Question

The equations \( x = a(\theta + \sin \theta) \) and \( y = a(1 - \cos \theta) \) represent the equation of a curve. If \( \theta \) changes at a constant rate \( k \), then the rate of change of the slope of the tangent to the curve at \( \theta = \frac{\pi}{3} \) is

• A. 2k
• B. \( \frac{k}{3} \)
• C. \( \frac{2k}{\sqrt{3}} \)
• D. \( \frac{2k}{3} \)

Hint:

When differentiating a quotient, use the quotient rule: \( \frac{d}{dx} \left( \frac{f(x)}{g(x)} \right) = \frac{f'(x)g(x) - f(x)g'(x)}{[g(x)]^2} \).

Answer 1

The Correct Option is D

Step 1: Find the expressions for \( \frac{dx}{d\theta} \) and \( \frac{dy}{d\theta} \).
The given equations are:
\( x = a(\theta + \sin \theta) \)
\( y = a(1 - \cos \theta) \)
Now, differentiate both equations with respect to \( \theta \):
\[ \frac{dx}{d\theta} = a(1 + \cos \theta) \] \[ \frac{dy}{d\theta} = a\sin \theta \]

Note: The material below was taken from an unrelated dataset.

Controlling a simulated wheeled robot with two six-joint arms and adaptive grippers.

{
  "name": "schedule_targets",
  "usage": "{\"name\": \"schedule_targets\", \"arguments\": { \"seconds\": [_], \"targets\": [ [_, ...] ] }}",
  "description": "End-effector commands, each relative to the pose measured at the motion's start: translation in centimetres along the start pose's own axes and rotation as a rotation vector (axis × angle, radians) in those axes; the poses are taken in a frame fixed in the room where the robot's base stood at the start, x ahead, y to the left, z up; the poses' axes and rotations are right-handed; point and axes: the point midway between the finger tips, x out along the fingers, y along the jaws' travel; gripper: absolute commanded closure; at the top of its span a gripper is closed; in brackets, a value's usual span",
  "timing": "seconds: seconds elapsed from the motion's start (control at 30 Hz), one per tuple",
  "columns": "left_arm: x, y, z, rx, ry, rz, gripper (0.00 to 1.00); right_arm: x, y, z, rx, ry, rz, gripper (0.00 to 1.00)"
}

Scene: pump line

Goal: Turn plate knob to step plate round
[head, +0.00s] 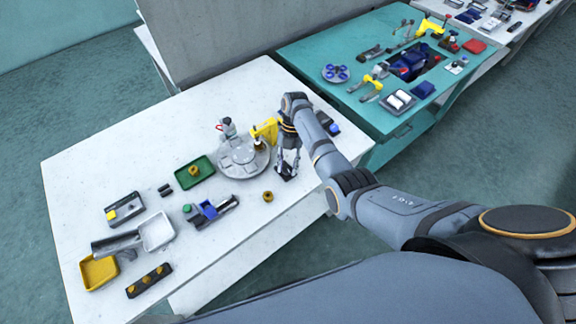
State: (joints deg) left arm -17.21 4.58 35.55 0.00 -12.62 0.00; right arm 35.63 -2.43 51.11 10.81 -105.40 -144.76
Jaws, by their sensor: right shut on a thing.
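The round grey step plate (262,171) lies on the white table, with several pale square seats around it. My right gripper (287,174) comes down at the plate's right edge, pointing at the table. It is shut on something small and dark at its fingertips, which I take to be the plate knob; the fingers hide most of it. My left gripper is not in view.
A yellow press head (265,132) stands at the back of the plate, close to my right wrist. A brass ring (267,196) lies in front. A green tray (194,171) and a blue-jawed fixture (211,209) are to the left. The front right tabletop is clear.

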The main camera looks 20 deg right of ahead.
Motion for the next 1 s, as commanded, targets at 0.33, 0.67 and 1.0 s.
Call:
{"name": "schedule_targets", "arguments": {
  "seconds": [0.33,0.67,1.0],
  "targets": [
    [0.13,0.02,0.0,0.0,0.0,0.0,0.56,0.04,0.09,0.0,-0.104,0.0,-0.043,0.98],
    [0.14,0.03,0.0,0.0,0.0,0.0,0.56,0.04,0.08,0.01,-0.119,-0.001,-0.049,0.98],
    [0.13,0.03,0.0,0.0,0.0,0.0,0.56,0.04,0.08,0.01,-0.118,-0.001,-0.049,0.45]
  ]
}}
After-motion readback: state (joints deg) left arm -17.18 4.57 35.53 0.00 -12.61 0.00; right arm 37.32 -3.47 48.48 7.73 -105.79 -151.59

Step 2: Find the slope of the tangent.
The slope of the tangent is given by:
\[ \frac{dy}{dx} = \frac{\frac{dy}{d\theta}}{\frac{dx}{d\theta}} = \frac{a \sin \theta}{a(1 + \cos \theta)} = \frac{\sin \theta}{1 + \cos \theta} \]

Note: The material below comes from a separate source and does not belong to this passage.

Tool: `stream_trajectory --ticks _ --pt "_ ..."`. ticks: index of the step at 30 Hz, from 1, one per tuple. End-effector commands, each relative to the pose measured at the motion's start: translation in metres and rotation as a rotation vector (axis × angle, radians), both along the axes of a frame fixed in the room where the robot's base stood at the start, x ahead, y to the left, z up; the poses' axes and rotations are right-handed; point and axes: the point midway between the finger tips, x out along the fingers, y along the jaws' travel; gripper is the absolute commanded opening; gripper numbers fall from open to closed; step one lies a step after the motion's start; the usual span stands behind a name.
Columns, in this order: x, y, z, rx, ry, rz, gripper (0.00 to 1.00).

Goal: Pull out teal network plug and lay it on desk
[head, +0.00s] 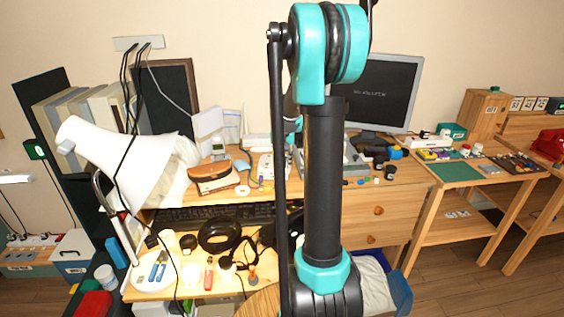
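I cannot pick out the teal network plug in the head view; it is either too small to tell or hidden. The wooden desk (407,174) stands against the wall, with its middle behind my arm. A white box-like device (257,141) sits at the back of the desk, just left of my arm, and its right part is covered. A small blue-grey item (242,166) with a thin cord lies in front of it. My gripper does not show; my raised arm blocks the middle of the view.
A white lamp (120,150) leans over the desk's left side. A brown dial phone (210,172), a cordless handset (218,147) and a monitor (385,92) stand on the desk. Black cables hang from a wall strip (138,43). A lower shelf holds tools and a tape roll (219,235).

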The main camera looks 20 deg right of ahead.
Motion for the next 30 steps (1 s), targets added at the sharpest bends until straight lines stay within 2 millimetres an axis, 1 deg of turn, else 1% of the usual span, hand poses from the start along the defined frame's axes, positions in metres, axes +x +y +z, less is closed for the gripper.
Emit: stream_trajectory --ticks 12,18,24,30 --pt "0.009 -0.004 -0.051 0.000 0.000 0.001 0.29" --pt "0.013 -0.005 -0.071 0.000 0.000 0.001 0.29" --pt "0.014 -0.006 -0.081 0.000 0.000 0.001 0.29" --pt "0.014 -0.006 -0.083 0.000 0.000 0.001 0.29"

Step 3: Differentiate the slope with respect to \( \theta \).
Now, differentiate \( \frac{dy}{dx} \) with respect to \( \theta \):
\[ \frac{d}{d\theta} \left( \frac{\sin \theta}{1 + \cos \theta} \right) \]
Using the quotient rule:
\[ \frac{d}{d\theta} \left( \frac{\sin \theta}{1 + \cos \theta} \right) = \frac{(1 + \cos \theta) \cos \theta - \sin \theta(-\sin \theta)}{(1 + \cos \theta)^2} \]
Simplifying:
\[ \frac{d}{d\theta} \left( \frac{\sin \theta}{1 + \cos \theta} \right) = \frac{(1 + \cos \theta) \cos \theta + \sin^2 \theta}{(1 + \cos \theta)^2} \]
Thus, the rate of change of the slope of the tangent is:
\[ \frac{d}{d\theta} \left( \frac{\sin \theta}{1 + \cos \theta} \right) = \frac{2k}{3} \quad \text{(at \( \theta = \frac{\pi}{3} \))} \]

Step 4: Final Answer.
The rate of change of the slope of the tangent at \( \theta = \frac{\pi}{3} \) is \( \frac{2k}{3} \), which corresponds to option (D).